New inflation numbers put out by Statistics Canada on Tuesday peg overall inflation at 7.6 per cent, slightly down from last month’s peak of 8.1 per cent. While the modest decline was largely due to a small reprieve in skyrocketing gas prices, oil products still account for 2.2 of those percentage points.
Prices for gasoline for cars and trucks, RVs and boats, as well as natural gas and heating oil for furnaces made up 28 per cent of the increase in the Consumer Price Index (CPI).
The figure is actually an underestimate. It doesn’t capture the whole picture, because oil is driving up prices across the board, says Jim Stanford, an economist and director of the Centre for Future Work, an economic think tank.
“Because the CPI only measures the prices paid by consumers for final goods and services, fossil fuels only show up when consumers directly buy them,” he said.
“But there are other cost channels through which fossil fuels affect consumer prices: higher costs for the inputs that companies buy to produce other goods and services for consumers.”
In other words, when you pay more for bananas or a television, some of that goes to the rising fuel costs being paid by the farmer or manufacturer.
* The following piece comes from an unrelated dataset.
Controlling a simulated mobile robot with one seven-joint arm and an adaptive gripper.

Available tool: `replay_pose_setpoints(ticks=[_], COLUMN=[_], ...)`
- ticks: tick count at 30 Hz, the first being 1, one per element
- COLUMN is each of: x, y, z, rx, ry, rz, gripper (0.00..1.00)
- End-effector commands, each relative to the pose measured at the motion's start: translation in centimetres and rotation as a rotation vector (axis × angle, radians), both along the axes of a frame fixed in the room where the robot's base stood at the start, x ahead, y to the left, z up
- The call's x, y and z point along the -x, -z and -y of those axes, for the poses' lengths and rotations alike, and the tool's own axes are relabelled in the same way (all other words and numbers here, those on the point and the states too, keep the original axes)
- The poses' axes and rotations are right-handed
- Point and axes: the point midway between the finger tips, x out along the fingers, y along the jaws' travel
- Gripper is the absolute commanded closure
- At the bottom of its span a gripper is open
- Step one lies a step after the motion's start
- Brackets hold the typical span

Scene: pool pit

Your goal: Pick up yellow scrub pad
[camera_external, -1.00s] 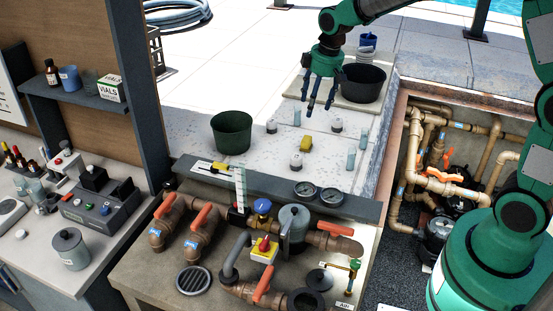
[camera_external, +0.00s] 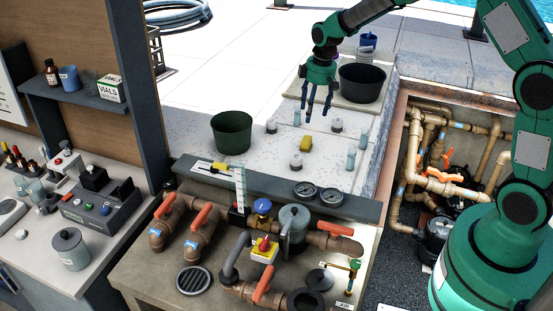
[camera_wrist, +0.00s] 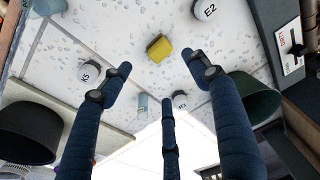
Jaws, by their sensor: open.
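The yellow scrub pad (camera_external: 306,144) is a small yellow block lying on the pale speckled slab in the external view. In the wrist view the pad (camera_wrist: 159,48) lies beyond my fingertips, near the top middle. My gripper (camera_external: 318,118) hangs above the slab, a little behind the pad in the external view. Its blue fingers (camera_wrist: 160,84) are spread open with nothing between them. The pad is fully visible and apart from the fingers.
White-topped round containers (camera_external: 296,160) and pale blue vials (camera_external: 351,159) stand around the pad. A dark green bucket (camera_external: 232,133) is at left, and a black tub (camera_external: 362,83) is at the back right. Gauges (camera_external: 305,190) and pipework are in front.

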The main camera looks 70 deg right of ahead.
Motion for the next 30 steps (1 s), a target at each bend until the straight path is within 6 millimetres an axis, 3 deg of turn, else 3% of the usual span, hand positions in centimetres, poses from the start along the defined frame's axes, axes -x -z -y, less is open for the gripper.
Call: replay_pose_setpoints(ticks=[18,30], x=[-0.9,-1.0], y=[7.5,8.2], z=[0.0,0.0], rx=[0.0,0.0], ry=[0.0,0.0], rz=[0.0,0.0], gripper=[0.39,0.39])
“That’s where fuel for air travel, natural gas for electricity generation, and the fossil fuels that go into almost every other industry would show up,” Stanford said. “Consumers buy an air ticket, they don’t buy jet fuel — but the price of jet fuel obviously affects the price of the air ticket.”
International oil prices have risen between 35 and 51 per cent in the last year. Canadian oil prices are up 73 per cent. This has translated to a 36 per cent increase in the price of gasoline across the country.
Much of this rise has been chalked up to the Russian invasion of Ukraine.
“This is nonsense,” Stanford said.
There’s no global shortage of oil, he said, nor has there been a surge in demand.
The U.S. Energy Information Administration projects total world petroleum supply of more than 100 million barrels per day in 2022, up almost five million barrels from 2021, and expects another 1.2 million barrel increase in 2023. Even Russian production has grown this year.
Instead, speculation is driving the surge in oil prices, said Stanford.
“Remember, most of the fossil fuel consumed in Canada is produced in Canada, it was completely unaffected by the war in Ukraine, there is no core economic reason why the price should have suddenly increased so much,” he said.
While speculators drive price surges in stocks and housing, the difference with oil is that “we all pay higher prices for the speculative upsurge — even though the actual cost of producing the energy hasn’t changed,” Stanford said.
“This is not just a ripoff for consumers, it is threatening the whole course of Canada’s economy,” he said.
The evidence shows up in the financial reports of oil companies.
In the second quarter, the top five global oil companies reported a record profit of over $60 billion (US).
It’s no different in Canada. The big four Canadian oil producers reported an all-time high of more than $12 billion US in profit during the same period. Cenovus made 10 times more money than it did in the second quarter last year. Imperial Oil increased their profit six times over. Suncor multiplied its profit by four. For Canadian Natural Resources, profit more than doubled.
Bock says the oil companies know the global effort to reduce carbon emissions will make their businesses less profitable in the long run, “so they’re trying to profit as much as possible currently.”
With the oil and gas industry awash in cash, and regular people paying more than ever for basic necessities like food and housing, Bock suggests that now’s the time for the government to intervene.
“There’s an opportunity for redistribution through the tax system,” she said. “I think the idea of a windfall profits tax on oil companies could work.”
In May, Britain passed a 25 per cent windfall tax on oil and gas producers. But in Canada, the federal government subsidizes oil companies to the tune of $14 billion per year.
Those public funds could be better spent on making the shift to low-carbon lifestyles easier, said Clement Nocos, director of policy at the Broadbent Institute.
“Telling people ‘you need to completely change your lifestyle’ isn’t realistic, especially when it’s not a real choice for people,” he said.
People who move out of walkable city centres to suburbs where housing is cheaper can’t realistically opt to not own a car, said Nocos.
“To live a low-carbon lifestyle that reduces your dependence on oil and gas, that’s going to take more of a structural change than any individual action to ditch your car when there is no public transit or cycling infrastructure to take its place.”
Nocos says the combination of high inflation and windfall oil profits provides a political opportunity to create transformative systemic change to reduce emissions and avoid the worst effects of climate change.
“Let’s take that excess profit and invest it into things like public transit, so people do have an alternative and can live a low-carbon lifestyle.”